Combine parts A and B in a new container and mix. Pour the mixture into the mold and gently slush it around on all surfaces. I usually hold the mold in two hands and rotate it in all directions being careful to coat surfaces and not spill material.
Once the first coat has begun to cure (is no longer moving inside the mold) apply another coat of plastic. Keep adding more plastic until a desired thickness is achieved. The plastic will release heat as it cures, this heat will cause each layer of plastic to cure faster than the last. Be aware that this will shorten the pot life and time you have to slush cast.
Once your part is cast, unbolt and remove the mold.
Slush material inside the mold.
Step 9: Finishing the Cast
My cast came out pretty well however, as with any cast, there is always bit of flash (extra casting material) to clean off. I also like to touch up and areas that caught air bubbles and surfaces that need smoothing.
I use a dremel cut off wheel to remove large chunks of plastic and a dremel sanding wheel to sand down thick pieces of plastic. I then apply a coat of primer and sand the model until I am satisfied with its finish. Alternate sanding and applying paint. The paint will allow you to see the form and determine where you've sanded already.

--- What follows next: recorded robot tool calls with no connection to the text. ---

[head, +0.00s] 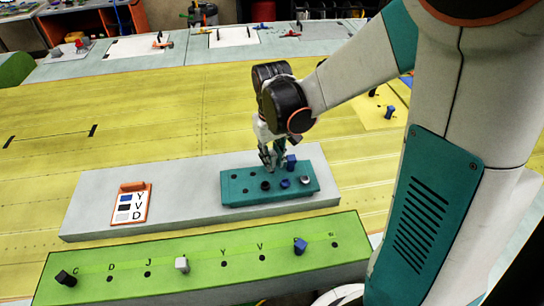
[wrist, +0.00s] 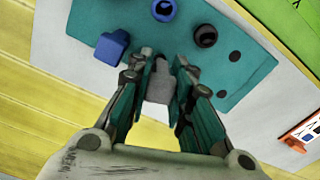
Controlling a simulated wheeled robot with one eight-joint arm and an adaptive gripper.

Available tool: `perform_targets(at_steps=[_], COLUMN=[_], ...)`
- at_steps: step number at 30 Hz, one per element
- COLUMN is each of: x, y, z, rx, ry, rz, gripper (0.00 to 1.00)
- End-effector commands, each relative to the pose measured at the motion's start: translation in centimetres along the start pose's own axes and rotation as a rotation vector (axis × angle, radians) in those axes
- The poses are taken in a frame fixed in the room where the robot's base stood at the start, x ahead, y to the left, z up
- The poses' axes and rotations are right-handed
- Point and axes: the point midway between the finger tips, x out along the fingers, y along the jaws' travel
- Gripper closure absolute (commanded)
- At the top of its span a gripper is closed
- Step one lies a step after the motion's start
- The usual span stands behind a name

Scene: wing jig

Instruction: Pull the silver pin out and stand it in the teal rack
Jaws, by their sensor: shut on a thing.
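My gripper (head: 268,162) is shut on a silver-grey pin, which shows between the fingers in the wrist view (wrist: 160,84). The fingers point down at the back row of the teal rack (head: 230,186). I cannot tell whether the held pin's foot is in a hole. A blue square-headed pin (head: 291,162) stands in the rack just right of my fingers. Round black (head: 265,185), blue (head: 285,184) and silver (head: 305,181) pieces sit in the front row. Another silver square-headed pin (head: 182,265) stands in the green strip (head: 120,290).
The green strip, in front, also holds a black pin (head: 66,278) at left and a blue pin (head: 300,246) at right, with lettered holes between. A card with letters Y, V, D (head: 131,205) lies on the grey block (head: 90,205). The yellow panel behind is mostly clear.

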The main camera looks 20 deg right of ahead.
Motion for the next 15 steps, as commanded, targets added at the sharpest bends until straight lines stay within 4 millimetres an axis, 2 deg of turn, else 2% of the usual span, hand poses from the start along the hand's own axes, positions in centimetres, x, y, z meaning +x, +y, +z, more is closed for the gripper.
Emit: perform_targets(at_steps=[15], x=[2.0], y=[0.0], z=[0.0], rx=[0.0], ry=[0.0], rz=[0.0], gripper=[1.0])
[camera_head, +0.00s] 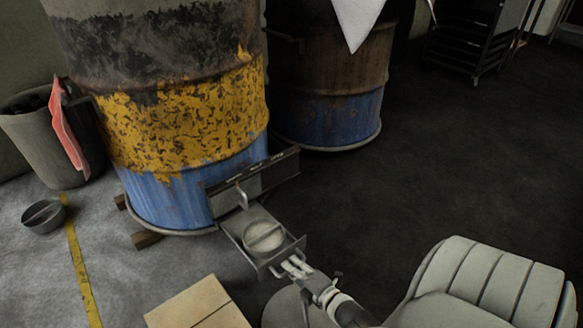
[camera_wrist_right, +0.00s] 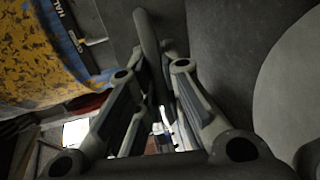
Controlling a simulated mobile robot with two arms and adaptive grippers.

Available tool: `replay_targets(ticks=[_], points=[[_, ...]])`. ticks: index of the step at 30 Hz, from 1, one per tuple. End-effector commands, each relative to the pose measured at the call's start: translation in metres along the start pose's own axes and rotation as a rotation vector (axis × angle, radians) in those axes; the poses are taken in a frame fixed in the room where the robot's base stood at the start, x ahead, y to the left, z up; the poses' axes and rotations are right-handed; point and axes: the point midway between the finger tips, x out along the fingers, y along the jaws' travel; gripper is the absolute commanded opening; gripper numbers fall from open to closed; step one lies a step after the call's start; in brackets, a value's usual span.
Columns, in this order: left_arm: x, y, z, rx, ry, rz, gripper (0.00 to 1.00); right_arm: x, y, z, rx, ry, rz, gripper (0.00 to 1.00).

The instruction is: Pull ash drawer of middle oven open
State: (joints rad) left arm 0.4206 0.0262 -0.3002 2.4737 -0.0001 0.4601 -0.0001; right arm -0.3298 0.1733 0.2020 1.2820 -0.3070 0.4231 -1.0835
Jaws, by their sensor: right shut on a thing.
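The oven is a barrel (camera_head: 185,120) with dark, yellow and blue bands. The metal ash drawer (camera_head: 232,226) sticks out at its lower front, with a round pale thing (camera_head: 264,237) in it. My right gripper (camera_head: 293,266) is at the drawer's outer front end. In the right wrist view the fingers (camera_wrist_right: 155,68) close around a grey bar (camera_wrist_right: 148,35), which looks like the drawer's handle. The exact contact is hard to see in the dark. My left gripper is not in view.
A second barrel (camera_head: 330,110) stands behind to the right. A grey bin (camera_head: 30,130) with a red cloth and a small round pot (camera_head: 43,216) are at the left. A cardboard box (camera_head: 196,305) lies in front.

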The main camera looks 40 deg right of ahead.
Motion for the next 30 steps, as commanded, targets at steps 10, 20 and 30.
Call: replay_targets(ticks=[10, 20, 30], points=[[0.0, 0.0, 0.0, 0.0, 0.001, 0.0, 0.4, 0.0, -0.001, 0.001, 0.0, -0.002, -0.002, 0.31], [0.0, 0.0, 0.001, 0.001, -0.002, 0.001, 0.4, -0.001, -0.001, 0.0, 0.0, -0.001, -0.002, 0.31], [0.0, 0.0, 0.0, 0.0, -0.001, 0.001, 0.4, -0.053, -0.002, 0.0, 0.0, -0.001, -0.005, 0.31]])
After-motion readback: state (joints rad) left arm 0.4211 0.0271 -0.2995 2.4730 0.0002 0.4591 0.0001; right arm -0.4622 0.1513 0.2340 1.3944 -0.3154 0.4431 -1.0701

Work from a lower grit sandpaper to a higher grit sandpaper. Lower grit sandpaper will allow you to remove more material faster but will leave a rough finish. Higher grit sandpaper leaves a finer finish but is inefficient in removing material. I used 100, 220 and 320 grit sandpaper.
Remember to allow each coat of paint to dry completely before sanding. Sanding before it dries will ruin your finish, fill the sand paper with paint and generally create more frustration.
Once you're satisfied with how your cast looks, paint it however you see fit!
I used several layers of black and metallic paint to give it a weathered metal look.